MK East Expansion Image Milton Keynes Council

A council leader implored objectors to work together to improve plans for 5,000 new homes to the east of the M1

Pete Marland, the Labour leader of Milton Keynes Council, formally confirmed a decision to accept a £94.6 million pot of Government money to pay for infrastructure at MK East.

A series of objectors lined up at a meeting on Tuesday (28 July 2020), including the chairman of a parish council who raised the possibility of taking their opposition to the courts.

Cllr Steve Walters, who chairs Moulsoe Parish Council, said: “The rural parishes do not trust you any more. If appropriate we still have the option of a judicial review.”

But Cllr Marland (Wolverton) said: “One of the things that annoys me as leader of the council is when people say ‘you haven’t engaged with us’.

Actually we have but we don’t agree, or sometimes it takes longer to persuade people that what we want to do is the right thing.

The council has engaged, we have learned lessons. Because people don’t agree doesn’t mean we haven’t listened, or made modifications.”

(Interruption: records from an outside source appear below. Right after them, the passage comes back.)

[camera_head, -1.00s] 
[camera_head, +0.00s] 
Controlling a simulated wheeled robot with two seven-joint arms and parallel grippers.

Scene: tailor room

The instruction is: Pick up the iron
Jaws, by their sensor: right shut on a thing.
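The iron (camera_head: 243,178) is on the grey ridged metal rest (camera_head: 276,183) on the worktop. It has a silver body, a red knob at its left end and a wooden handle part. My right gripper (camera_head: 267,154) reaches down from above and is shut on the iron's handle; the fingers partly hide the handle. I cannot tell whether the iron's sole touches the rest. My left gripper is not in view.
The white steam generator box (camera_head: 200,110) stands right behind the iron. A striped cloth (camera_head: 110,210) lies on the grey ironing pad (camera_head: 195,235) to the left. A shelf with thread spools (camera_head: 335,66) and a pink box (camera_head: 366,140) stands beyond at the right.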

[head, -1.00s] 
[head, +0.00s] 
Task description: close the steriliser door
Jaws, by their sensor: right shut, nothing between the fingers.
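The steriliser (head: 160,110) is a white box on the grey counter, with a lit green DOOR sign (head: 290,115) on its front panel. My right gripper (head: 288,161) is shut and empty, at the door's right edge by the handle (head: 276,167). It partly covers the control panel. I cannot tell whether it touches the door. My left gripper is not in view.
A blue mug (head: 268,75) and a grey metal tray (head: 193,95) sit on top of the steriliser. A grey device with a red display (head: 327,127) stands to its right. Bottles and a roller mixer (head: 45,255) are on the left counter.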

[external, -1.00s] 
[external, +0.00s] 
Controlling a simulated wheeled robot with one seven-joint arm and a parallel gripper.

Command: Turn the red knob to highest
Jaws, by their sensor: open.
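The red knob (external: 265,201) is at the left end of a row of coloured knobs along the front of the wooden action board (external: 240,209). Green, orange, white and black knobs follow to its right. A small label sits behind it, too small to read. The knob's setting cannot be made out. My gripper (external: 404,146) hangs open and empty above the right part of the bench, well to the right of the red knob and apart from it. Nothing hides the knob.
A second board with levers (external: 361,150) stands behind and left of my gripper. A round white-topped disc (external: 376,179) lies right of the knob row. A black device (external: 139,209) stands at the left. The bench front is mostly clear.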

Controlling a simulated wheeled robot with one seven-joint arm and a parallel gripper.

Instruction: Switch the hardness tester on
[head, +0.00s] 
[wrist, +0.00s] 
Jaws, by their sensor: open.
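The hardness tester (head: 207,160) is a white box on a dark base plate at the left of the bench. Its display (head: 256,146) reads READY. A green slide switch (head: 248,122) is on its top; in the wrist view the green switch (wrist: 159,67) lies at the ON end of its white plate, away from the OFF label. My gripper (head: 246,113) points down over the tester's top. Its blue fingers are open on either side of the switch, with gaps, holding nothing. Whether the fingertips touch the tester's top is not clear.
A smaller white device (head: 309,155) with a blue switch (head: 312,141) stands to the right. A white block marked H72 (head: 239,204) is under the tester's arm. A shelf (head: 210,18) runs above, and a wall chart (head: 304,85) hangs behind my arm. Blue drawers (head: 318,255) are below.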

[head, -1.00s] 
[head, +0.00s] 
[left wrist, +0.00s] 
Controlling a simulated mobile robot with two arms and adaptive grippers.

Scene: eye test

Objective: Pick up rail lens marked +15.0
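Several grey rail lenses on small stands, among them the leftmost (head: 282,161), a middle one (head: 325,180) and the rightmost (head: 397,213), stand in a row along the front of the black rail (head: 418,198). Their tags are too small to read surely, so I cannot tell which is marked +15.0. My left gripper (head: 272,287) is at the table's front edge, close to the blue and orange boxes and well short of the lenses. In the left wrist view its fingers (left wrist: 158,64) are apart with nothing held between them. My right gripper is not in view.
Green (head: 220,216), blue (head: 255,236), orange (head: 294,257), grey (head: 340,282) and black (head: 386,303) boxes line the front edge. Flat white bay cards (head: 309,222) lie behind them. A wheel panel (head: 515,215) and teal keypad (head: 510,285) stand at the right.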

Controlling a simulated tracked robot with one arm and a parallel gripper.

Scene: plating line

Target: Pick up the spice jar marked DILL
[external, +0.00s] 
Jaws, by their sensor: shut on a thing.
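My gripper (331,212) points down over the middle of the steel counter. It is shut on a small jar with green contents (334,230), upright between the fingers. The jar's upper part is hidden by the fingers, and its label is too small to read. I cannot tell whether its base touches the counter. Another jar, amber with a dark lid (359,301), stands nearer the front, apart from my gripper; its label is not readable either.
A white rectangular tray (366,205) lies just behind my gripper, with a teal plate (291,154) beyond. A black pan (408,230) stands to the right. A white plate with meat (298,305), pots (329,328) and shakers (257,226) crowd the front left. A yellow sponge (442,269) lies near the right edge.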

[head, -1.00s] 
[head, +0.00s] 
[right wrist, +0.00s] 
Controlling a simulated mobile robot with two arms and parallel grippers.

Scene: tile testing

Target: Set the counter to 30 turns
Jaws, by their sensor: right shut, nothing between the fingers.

Cllr Marland said when people are given the “straight facts that this is inevitable, it will happen” then the choice was whether to make it a good development or a bad one.

He added that the council has been told by the Government that it expects the homes to be built, if possible before 2031. “The principle has gone, this scheme will be delivered,” he said.

I implore Moulsoe Parish Council and others to work with the council because this scheme will happen.”

But Cllr Keith McLean (Cons, Olney) said he thought Moulsoe was a “sacrificial lamb”  and the borough’s reputation was at risk by not listening to the people.

Cllr Sam Crooks (Lib Dem, Broughton) spoke about creating homes for the children and grandchildren of residents.

If we are to create a city for our children and our grandchildren this is the first of a whole number of developments that we are going to embark on over the next 10 to 15 years,” he said.

Not to do that is not going to create a legacy but something terrible for future generations who will have nowhere to live because we were not active in their interests.”

The plans include changes to roads in the Willen area and a new bridge over the M1 to link to the new community.

Government money means that the developers won’t have to pay for the infrastructure, so they can built 1,000 affordable homes and make greater payments for other projects across the city.

Central Beds Councillor John Baker (Ind, Aspley & Woburn) suggested that a potential housing site south west of Cranfield could form part of MK East.

He said the site, called NLP 190, had not been included in the Central Beds local plan because of a lack of infrastructure. Cllr Marland agreed to approach Central Beds Council over the site, which straddles the boundaries.